Robot control records:
==============================

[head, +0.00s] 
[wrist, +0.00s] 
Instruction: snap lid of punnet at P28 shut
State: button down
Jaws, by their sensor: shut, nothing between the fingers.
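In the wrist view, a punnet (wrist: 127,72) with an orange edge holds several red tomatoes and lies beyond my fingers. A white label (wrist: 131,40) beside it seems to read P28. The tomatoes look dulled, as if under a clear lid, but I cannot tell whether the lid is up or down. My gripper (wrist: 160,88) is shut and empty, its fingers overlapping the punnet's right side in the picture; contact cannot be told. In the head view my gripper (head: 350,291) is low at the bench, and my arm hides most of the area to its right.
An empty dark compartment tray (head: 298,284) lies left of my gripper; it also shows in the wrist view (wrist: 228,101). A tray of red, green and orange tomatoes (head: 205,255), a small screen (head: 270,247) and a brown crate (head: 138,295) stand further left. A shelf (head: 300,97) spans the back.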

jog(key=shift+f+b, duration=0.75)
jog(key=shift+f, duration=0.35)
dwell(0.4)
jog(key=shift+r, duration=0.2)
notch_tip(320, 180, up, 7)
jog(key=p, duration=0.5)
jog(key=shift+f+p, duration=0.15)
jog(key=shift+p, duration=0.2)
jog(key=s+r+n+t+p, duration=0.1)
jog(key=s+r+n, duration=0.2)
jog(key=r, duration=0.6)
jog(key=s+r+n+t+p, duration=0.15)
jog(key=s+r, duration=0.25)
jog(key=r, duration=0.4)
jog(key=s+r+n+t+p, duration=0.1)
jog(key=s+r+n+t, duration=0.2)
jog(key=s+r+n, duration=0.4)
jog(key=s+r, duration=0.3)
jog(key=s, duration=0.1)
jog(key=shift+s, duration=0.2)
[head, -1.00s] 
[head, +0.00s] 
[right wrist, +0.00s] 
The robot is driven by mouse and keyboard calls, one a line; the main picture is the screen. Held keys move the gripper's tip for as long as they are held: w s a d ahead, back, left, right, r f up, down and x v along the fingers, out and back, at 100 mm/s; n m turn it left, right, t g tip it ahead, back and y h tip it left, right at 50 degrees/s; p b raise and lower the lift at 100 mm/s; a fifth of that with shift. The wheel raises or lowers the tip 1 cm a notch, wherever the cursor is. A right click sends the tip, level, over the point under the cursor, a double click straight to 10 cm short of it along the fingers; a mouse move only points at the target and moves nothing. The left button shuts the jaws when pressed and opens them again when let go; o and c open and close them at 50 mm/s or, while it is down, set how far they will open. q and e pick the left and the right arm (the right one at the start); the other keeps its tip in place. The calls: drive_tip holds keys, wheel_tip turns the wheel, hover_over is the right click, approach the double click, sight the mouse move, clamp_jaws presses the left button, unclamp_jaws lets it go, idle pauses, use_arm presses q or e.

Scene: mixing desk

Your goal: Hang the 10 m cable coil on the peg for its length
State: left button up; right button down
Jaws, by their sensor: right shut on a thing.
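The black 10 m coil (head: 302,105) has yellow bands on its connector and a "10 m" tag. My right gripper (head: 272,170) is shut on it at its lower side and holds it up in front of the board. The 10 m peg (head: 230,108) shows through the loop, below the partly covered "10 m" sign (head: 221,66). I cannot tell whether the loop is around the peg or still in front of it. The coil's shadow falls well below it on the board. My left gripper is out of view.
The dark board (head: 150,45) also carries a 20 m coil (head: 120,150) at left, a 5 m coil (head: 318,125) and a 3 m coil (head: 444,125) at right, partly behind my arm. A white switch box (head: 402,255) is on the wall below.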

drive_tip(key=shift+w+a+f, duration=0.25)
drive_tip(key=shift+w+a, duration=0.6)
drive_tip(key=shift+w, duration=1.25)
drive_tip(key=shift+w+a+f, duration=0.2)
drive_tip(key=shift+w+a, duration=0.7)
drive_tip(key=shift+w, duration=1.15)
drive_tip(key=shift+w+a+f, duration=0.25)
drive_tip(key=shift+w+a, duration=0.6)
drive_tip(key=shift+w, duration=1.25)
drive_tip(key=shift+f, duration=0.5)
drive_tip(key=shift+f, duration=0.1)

==============================

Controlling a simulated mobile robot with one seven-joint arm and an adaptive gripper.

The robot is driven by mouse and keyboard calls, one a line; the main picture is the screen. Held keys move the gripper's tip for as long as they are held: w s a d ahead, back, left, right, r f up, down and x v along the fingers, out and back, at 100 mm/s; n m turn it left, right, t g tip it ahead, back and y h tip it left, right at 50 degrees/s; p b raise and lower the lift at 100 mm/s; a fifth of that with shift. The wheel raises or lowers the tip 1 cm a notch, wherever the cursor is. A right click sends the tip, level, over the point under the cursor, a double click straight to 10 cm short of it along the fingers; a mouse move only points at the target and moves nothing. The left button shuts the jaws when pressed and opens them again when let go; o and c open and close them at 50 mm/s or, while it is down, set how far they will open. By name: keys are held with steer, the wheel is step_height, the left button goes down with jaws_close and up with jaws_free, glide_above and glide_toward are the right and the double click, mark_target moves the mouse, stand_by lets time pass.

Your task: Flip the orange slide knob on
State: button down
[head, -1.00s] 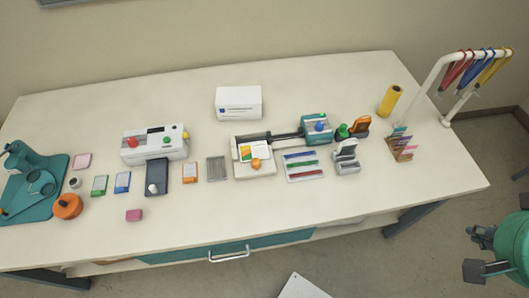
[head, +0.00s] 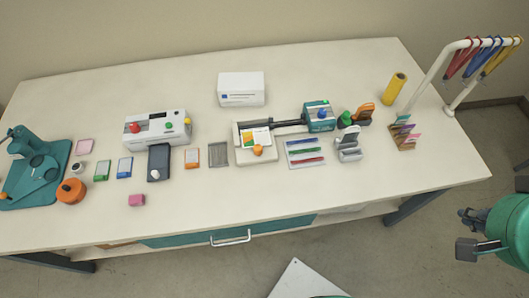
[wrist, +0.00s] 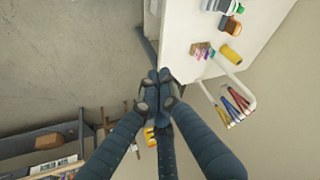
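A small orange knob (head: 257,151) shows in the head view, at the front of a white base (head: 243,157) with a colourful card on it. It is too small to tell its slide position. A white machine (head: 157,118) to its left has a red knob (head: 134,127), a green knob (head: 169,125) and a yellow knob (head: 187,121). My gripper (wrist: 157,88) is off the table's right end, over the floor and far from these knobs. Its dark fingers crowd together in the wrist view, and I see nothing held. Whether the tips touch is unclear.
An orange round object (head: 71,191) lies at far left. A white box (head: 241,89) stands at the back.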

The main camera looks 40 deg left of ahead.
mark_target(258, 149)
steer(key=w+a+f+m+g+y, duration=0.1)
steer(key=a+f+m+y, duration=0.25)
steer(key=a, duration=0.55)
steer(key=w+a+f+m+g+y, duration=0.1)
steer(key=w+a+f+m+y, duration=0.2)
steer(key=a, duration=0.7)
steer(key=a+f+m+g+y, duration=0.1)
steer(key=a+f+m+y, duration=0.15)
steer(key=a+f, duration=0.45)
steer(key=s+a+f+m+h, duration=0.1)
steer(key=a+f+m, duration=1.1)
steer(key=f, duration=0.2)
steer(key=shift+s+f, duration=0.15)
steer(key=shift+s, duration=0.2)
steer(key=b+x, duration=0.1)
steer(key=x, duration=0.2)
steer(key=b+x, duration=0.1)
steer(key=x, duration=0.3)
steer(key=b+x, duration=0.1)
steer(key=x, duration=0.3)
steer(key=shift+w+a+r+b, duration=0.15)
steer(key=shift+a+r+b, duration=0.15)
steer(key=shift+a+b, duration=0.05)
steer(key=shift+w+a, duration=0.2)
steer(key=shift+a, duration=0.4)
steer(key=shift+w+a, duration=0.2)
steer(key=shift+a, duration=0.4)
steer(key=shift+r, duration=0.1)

==============================

▶ **DIRECTIONS**
The word "Your" may occur in lines of the records. Report how many such lines there are, giving only the number.

▶ **THE COMPLETED TASK**
2